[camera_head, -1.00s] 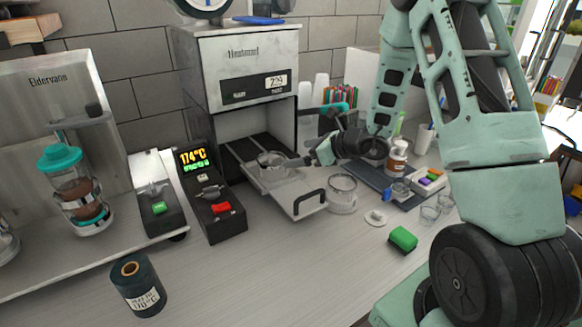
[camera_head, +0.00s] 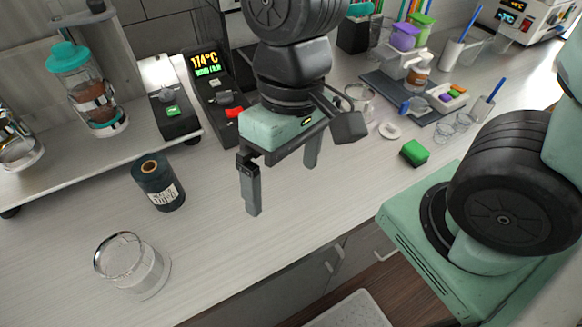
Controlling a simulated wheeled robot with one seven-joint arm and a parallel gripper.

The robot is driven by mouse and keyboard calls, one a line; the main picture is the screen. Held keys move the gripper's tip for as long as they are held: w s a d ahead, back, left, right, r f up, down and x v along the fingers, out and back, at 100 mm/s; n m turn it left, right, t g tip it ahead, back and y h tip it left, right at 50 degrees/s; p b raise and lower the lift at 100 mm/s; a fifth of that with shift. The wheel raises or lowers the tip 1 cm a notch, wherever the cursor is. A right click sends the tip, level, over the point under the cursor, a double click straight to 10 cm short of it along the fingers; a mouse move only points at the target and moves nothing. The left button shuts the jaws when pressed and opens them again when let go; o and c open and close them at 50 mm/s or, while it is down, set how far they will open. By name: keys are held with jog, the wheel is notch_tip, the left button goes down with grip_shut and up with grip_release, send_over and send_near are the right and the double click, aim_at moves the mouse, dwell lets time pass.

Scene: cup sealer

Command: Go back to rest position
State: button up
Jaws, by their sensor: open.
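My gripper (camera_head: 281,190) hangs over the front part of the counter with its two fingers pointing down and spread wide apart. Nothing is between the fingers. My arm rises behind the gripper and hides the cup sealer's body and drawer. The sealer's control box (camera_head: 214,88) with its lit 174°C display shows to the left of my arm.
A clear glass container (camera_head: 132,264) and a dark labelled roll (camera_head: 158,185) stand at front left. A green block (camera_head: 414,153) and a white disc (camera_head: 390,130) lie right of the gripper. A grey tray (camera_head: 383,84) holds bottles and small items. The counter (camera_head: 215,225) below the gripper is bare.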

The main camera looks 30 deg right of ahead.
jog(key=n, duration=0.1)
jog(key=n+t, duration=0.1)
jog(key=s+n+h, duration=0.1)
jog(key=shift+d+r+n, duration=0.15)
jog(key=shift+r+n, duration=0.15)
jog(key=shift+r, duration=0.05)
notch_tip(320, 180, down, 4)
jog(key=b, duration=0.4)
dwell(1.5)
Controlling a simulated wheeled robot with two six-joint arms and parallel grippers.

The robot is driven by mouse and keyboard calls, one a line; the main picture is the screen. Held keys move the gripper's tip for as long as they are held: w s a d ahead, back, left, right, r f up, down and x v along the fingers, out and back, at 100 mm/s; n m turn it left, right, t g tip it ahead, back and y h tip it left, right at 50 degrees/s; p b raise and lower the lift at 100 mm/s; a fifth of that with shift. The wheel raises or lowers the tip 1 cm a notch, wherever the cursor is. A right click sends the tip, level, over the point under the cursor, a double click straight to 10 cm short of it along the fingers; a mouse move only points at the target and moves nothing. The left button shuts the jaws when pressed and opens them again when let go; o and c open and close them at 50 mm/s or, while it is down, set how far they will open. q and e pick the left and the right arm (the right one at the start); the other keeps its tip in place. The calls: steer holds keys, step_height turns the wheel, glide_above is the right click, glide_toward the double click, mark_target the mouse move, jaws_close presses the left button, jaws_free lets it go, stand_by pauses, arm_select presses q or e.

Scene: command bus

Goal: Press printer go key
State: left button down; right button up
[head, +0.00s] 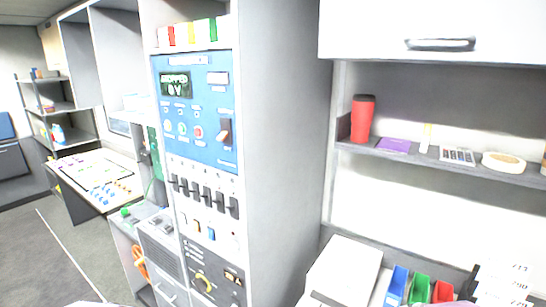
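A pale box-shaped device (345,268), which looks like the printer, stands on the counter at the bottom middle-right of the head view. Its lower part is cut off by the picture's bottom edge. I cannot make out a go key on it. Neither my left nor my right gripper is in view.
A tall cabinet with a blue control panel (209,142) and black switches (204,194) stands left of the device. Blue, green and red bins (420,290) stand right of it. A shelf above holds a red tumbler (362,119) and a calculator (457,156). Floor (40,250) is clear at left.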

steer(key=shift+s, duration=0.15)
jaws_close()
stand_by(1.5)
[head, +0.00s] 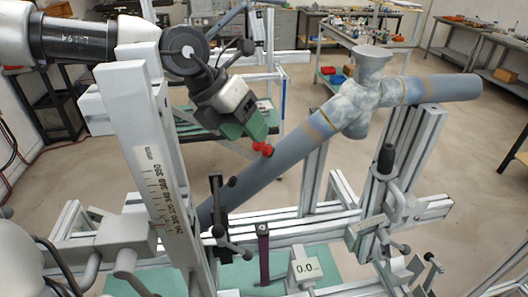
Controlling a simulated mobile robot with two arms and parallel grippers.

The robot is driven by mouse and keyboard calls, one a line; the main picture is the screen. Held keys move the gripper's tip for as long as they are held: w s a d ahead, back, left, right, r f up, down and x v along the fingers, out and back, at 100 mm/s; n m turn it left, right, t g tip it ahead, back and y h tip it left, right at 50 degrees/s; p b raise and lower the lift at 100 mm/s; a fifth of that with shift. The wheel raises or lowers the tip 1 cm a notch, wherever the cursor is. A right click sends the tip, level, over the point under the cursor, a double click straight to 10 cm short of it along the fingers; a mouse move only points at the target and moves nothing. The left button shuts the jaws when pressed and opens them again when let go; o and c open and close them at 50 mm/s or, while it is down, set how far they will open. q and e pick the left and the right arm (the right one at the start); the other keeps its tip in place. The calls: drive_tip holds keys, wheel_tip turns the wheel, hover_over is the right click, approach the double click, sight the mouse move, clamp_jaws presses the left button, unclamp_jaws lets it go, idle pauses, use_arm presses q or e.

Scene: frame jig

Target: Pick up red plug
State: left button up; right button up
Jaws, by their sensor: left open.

__________

__Task requirements__. Provide the count, and nothing else, of lines in the data above where the word "wheeled" occurs.

__The result__. 2